Gandhi went on to explain that it is something like the Kabira Khada Bazaar Mein – there must be a constant awareness of the consciousness. This does not happen instantly, it needs a ceaseless training of the mind to develop an objectivity towards one’s own subjective experiences.
It’s a constant evolution. Experiences help us become multilinear. He further said that the worldview must constantly change with the arrival of new information and we need to readjust our worldviews with the changing times. Instead of relying on a faith-based ideology, we need to keep updated on the new facts that are constantly being offered. This makes us more tolerant of different worldviews.
How do you arrive at the structure of film?
In run-of-the-mill films, the worldview emerges by default from the subject at hand, the idiosyncrasies of the actors and the team making the film. However, in a film like Ship of Theseus, the filmmaker has taken a much more deliberate approach. So Anand first decided on the thematic statement that his film would make and then worked on developing the rest. His characters, their stories and their worldviews came out of the central theme that he wished to explore.

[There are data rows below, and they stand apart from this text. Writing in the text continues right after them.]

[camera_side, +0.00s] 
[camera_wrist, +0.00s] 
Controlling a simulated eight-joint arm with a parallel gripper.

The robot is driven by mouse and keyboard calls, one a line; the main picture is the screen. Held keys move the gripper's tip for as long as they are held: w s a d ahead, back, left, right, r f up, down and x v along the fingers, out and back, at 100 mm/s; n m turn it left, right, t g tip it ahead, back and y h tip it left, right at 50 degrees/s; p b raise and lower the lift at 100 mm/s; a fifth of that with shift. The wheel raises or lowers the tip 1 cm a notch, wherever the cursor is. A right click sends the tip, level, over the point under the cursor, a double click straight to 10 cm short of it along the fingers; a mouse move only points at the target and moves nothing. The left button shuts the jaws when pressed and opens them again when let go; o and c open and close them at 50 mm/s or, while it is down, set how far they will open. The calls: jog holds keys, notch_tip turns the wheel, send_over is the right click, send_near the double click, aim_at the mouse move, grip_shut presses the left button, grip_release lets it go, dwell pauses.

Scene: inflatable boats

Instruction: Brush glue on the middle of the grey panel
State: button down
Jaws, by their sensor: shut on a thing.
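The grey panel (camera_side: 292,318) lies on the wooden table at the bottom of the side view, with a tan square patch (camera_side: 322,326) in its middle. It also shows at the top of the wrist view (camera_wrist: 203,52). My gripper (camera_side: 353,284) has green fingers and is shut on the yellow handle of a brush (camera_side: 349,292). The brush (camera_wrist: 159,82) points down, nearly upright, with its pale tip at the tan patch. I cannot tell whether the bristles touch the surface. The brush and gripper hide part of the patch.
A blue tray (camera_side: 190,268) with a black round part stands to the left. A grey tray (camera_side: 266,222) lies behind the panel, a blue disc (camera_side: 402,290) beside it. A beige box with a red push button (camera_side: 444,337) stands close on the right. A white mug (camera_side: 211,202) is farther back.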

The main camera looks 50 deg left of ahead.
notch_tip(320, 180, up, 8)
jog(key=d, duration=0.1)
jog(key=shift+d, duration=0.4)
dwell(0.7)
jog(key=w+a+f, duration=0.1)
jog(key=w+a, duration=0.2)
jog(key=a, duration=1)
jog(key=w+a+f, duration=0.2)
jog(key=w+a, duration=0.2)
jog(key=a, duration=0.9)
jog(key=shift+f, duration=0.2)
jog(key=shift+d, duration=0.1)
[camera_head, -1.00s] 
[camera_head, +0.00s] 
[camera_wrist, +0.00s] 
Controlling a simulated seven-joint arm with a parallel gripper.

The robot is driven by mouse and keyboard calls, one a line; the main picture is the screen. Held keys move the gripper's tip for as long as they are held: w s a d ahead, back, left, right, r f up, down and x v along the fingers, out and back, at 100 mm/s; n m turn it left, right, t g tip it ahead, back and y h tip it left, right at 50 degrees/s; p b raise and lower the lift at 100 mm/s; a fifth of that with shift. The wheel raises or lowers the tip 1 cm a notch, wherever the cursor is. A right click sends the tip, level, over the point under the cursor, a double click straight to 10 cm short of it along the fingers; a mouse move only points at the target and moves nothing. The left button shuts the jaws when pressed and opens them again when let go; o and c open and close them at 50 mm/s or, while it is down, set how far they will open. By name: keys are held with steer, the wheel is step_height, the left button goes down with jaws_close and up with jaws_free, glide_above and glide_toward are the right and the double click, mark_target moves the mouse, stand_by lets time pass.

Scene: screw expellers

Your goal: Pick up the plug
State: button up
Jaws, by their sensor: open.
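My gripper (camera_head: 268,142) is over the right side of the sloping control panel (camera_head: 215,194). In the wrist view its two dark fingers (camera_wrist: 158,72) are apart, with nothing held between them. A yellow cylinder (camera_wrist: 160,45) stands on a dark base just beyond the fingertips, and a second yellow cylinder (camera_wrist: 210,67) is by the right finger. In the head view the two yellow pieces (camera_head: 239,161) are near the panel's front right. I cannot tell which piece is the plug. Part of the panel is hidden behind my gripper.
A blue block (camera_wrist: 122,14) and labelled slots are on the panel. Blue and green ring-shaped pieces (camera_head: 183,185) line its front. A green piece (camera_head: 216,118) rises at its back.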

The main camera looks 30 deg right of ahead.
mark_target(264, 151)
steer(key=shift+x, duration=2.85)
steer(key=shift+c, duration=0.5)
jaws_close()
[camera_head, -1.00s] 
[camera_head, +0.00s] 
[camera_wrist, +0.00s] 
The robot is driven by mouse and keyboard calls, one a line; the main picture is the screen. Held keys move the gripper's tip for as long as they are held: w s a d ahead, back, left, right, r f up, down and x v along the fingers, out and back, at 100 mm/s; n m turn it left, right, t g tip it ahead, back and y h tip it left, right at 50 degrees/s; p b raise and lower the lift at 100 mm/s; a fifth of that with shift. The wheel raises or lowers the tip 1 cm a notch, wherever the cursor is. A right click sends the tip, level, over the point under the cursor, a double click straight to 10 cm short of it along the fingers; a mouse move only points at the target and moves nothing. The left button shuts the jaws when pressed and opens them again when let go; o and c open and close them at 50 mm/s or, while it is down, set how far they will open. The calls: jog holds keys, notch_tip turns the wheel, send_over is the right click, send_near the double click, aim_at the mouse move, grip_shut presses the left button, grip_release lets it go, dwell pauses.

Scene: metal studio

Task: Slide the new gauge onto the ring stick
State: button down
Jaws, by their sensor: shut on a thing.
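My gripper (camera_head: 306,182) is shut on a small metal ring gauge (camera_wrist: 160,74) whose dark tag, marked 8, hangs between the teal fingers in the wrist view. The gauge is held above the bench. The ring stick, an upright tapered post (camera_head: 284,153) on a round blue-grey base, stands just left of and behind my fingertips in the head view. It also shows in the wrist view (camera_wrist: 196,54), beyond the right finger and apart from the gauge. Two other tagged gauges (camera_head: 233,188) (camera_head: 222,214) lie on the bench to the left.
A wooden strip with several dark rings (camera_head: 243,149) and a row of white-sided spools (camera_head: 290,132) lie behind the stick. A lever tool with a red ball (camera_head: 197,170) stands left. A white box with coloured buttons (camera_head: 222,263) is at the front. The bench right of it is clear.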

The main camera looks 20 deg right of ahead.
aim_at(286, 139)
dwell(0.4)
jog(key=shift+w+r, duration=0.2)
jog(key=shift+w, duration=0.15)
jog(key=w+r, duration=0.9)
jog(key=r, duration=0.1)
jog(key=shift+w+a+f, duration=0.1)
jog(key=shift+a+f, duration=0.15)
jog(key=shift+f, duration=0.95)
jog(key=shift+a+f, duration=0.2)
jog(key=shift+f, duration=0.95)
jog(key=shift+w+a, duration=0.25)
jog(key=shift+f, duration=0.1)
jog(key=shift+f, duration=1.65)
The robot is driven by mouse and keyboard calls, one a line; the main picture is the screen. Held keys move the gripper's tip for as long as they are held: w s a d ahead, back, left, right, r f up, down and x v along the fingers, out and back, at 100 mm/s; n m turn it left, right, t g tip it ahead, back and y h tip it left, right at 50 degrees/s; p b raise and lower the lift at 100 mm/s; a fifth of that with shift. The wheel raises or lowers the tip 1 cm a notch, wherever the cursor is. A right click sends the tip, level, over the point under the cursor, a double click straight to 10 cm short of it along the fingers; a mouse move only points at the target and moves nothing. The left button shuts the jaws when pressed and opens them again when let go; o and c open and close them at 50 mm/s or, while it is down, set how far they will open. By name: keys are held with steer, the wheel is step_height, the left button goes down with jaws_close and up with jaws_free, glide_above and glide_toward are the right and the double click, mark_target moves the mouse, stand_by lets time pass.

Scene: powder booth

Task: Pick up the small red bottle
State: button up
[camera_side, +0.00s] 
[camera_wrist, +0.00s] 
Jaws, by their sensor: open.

Anand Gandhi emphasized that, Ship of Theseus celebrates the worldview of atheism, which is part of the Indian religious heritage, but is hardly talked about in the mass media or in cinema. In fact, people outside the country are unaware of this ancient tradition of atheism.
Constant influx of experiences, constant downpour, the ruminative entity of consciousness, which constantly makes recommendations is difficult to control but is an important influence on the film. This can have both be advantages and have handicaps when it comes to cinematic representation. Cinematography can set up a situation and a gripping mood in seconds, but its inclusiveness can be bewildering with its array of detail. Films must use framing, blocking and editing to draw the viewer’s attention where it needs to be. The worldview sets the aesthetic agenda for practically everything in the film.
On a lighter note, Anand said that he wanted to see some smart characters on Indian screens. He was tired of seeing the 40+ actors playing college-goers in mainstream cinema or at the other end of the spectrum, the parallel cinema that champions the cause of the oppressed.
How did you connect with viewers?
Gandhi said that the audiences reacted very well to the film. However, viewers in different parts of the world connected with one rather than all the three stories in the film. The Spanish and European viewers responded best to the first story about Aaliya, the visually impaired talented photographer.
Gandhi also noted that the Indian viewers were saturated with formulaic content that is churned out on a regular basis. He said he aspired for a better cultural environment.
On directing actors
The fact that Gandhi had many years of experience working in theatre and conducting drama workshops for non-professional actors helped him a lot in making films.
Gandhi also admitted that he was very lucky to have actors like Aida, Neeraj Kabi and Sohum Shah…they were just perfect. In fact, Sohum is one of the best actors that Indian cinema has seen in the last couple decades. The dialogues and monologues were mine but their personalities nuanced and brought the characters to life.
Gandhi rather than directing his actors, he instead facilitated them to discover the characters on their own. And it helped in the evolution of the characters.
How was the film’s observational and fluid cinematography achieved?
Viewers and critics have been impressed with the cinematography, particularly in the way that the essence of Mumbai has been captured in this film. This obviously led students to ask the director how he was able to collaborate so effectively with the cinematographer, Pankaj Kumar.
Gandhi reminisced that Pankaj Kumar and he met when Pankaj Kumar saw his short film, Right Here, Right Now. So Pankaj Kumar called him and said that he liked his work and wanted to work with him. Pankaj showed Gandhi a short film that he had made, called Solitary Sandpiper. And within the first couple of minutes Gandhi knew that he had found his soul mate and that he wanted to shoot films with this guy for the rest of my life. Gandhi was impressed with how Pankaj could frame through his camera what the director want to convey to the audience.
Sudhakar, the faculty for direction, asked about the logic behind shooting the many long sequences in the film. Gandhi told him that it was an intuitive decision, he was very attracted to the magic of the unfolding scene/shot. He was drawn to the experience of it. He was extremely attracted to magic and as a child he wanted to be a magician, scientist, engineer, filmmaker…. He became a filmmaker because he could do all the other things.”
The masterclass soon took the shape of a structured conversation, in which the students learnt more about the decisions that went into the making of the film. Long after the class was over, it was particularly pleasing to see the youngsters chatting with the director.